Wait, what I was supposed to do today?
ok, visit the fort of Al Sulaif! It is only a few kilometers from the center of Ibri.
Fort Al Sulaif is different forts in Nakhal, Rustaq and Nizwa – It is only partially restored, making it, more authentic, and this increases its attractiveness. I do not like excessive restoration of monuments so, they tend to look brand new.
Al Al Sulaif fort I am greeted by the guide and guard. What a volcano of energy he is, and he has some kind of obsession about taking photos. He wants me to take it everywhere. Tht is this and that.. he explains – take a picture. Bla, bla, bla. Here, take a picture… Please, picture. Do you want a picture? No? And here? hmmm.. He doesn't seem to care what I think about it, taking pics all over, which is a bit tiring.
Mr. Guide before mentioned already, that I can put my tent somewhere here byt the fort. or.... wait, You might prefer centuries-old guest room by the entrance? he asks me? Making sure, that it can be locked from the inside I settle there for the night, of course.
– But are you sure you will not be afraid, all by yourself here?
Guide-watchman is standing very close behind me and I almost feel his breath on my neck.
– Go away, please, or I complain at the police.
– Good night he says. I will be here tomorrow 7 morning and he disappears behind the gate
Sometimes as a woman you just have to set aside all courtesy. Seven a.m? a bit too early for me , but at least finally I'll make it to visit livestock market. Today I'll be a watchman here. I shut the door, lock it from inside and go even to check, for possible other unwanted entrances.

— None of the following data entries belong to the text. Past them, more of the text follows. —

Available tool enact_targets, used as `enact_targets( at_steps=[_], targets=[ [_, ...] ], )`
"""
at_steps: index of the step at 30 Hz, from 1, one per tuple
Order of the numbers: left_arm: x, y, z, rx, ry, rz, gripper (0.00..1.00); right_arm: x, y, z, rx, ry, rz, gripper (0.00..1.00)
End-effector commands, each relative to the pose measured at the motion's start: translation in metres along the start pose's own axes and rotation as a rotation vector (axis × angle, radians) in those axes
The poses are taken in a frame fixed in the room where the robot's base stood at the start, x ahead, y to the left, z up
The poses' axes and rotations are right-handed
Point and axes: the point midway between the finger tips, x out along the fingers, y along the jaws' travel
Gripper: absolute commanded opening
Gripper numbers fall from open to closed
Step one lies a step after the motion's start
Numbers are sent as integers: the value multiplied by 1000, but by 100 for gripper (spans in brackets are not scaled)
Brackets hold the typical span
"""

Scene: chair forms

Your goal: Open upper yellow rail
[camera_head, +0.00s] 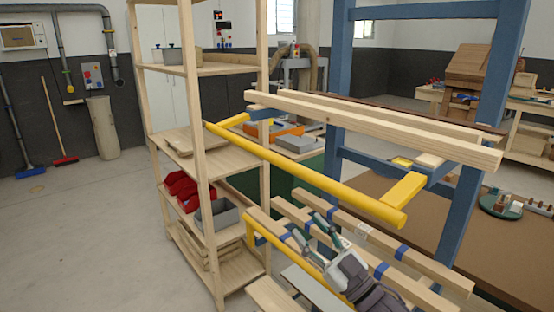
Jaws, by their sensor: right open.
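The upper yellow rail (300,172) is a long round bar running from the shelf posts at the left down to the right. A short yellow arm at each end joins it to the blue frame side, and it stands out in front of the light wooden beams. A lower yellow rail (288,254) runs below it, partly hidden by my right gripper. My right gripper (310,228) is open, below the upper rail and in front of the lower wooden bars. It looks apart from the upper rail. I see nothing between its fingers. My left gripper is not in view.
A wooden shelf (182,140) with red and grey bins stands left of the rails. A blue metal frame (338,100) holds wooden beams (400,132) above and behind the upper rail. A brown table (500,245) lies behind. Open floor (90,240) is at the left.

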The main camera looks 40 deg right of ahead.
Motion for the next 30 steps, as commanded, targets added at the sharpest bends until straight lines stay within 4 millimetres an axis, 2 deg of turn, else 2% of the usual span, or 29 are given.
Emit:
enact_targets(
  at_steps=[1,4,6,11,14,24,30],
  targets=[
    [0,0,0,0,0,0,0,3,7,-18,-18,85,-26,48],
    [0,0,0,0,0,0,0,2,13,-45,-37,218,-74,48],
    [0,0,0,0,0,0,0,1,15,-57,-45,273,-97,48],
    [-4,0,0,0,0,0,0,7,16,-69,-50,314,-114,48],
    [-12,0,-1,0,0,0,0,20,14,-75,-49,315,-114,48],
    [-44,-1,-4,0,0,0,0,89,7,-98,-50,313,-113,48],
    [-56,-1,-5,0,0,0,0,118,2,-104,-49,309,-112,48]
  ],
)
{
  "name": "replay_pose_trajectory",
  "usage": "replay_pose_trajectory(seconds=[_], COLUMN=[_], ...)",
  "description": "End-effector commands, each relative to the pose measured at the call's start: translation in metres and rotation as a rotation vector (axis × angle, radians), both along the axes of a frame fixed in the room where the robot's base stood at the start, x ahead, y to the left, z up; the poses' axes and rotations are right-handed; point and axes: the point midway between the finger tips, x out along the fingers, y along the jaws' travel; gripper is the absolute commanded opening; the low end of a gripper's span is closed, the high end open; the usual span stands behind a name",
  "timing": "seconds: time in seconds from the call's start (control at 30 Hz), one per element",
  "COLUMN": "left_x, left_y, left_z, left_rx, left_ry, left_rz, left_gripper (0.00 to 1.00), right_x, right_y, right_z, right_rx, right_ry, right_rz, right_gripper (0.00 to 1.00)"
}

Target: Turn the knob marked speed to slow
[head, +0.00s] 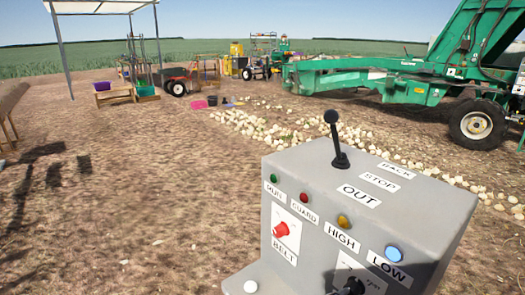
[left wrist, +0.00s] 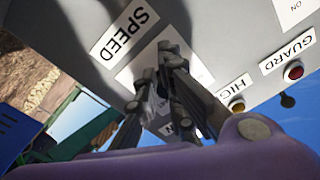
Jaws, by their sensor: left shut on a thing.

Before gettign asleep I scroll some news about Oman.
"Every citizen of the country above 18 age, earning less than 600 rials (ok. 6000 PLN - 2 USD) is entitled to receive 200 liters of subsidized petrol per month (l ca.. 1,8 PLN - 2 USD).
„Every citizen of Oman is entitled to receive from the government a free plot to build home. As of 2010 this year this law referes to women as well"
Well well,, not bad, but. would I really like to live here?